§ Directive:
A single run of lines is to be printed exactly: starting at the line with "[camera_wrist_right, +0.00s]" and ending at the line with "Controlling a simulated", both included. Leave the pictures out.

§ Given information:
%%
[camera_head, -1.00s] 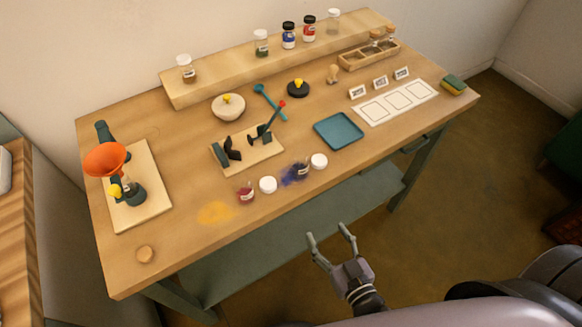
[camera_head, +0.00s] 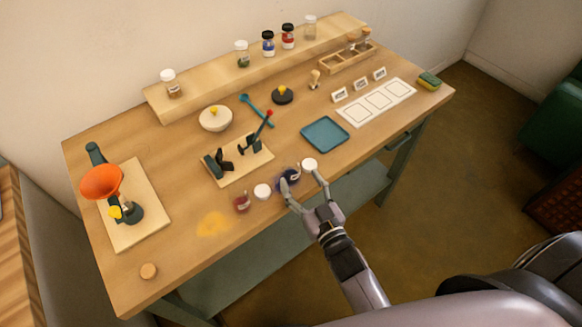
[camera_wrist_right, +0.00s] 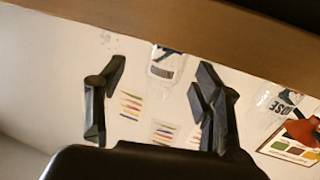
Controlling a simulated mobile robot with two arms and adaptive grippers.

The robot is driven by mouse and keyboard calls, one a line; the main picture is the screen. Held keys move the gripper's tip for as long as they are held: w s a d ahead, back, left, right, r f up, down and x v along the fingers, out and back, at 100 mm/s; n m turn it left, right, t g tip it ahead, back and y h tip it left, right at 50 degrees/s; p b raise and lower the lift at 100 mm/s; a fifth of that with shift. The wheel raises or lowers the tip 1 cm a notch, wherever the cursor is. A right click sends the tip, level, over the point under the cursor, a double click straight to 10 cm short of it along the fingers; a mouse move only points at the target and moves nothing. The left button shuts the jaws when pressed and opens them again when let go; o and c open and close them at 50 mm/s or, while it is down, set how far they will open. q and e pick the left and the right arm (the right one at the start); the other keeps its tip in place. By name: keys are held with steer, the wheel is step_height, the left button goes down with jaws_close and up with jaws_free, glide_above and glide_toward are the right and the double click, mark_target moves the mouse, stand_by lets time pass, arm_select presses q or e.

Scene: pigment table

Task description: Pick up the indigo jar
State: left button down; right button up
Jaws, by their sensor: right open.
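The indigo jar (camera_head: 293,176) is a small dark jar with a pale label, on the front part of the table in a patch of blue powder. A white lid (camera_head: 309,164) lies just right of it. My right gripper (camera_head: 302,178) is open and empty, at the table's front edge. Its left finger is at the jar's near side and its right finger is by the white lid. I cannot tell whether either touches. In the wrist view the open fingers (camera_wrist_right: 155,98) frame a pale wall and a clear, labelled shape that I cannot identify surely. My left gripper is not in view.
A red jar (camera_head: 242,203) and another white lid (camera_head: 262,191) stand to the left. Behind are a blue tray (camera_head: 325,134) and a wooden stand (camera_head: 237,172). Several jars stand on the raised shelf (camera_head: 210,80). Yellow powder (camera_head: 212,223) lies on the front left.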

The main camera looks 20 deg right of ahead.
%%
§ Result of the exercise:
[camera_wrist_right, +0.00s] 
Controlling a simulated mobile robot with two arms and adaptive grippers.

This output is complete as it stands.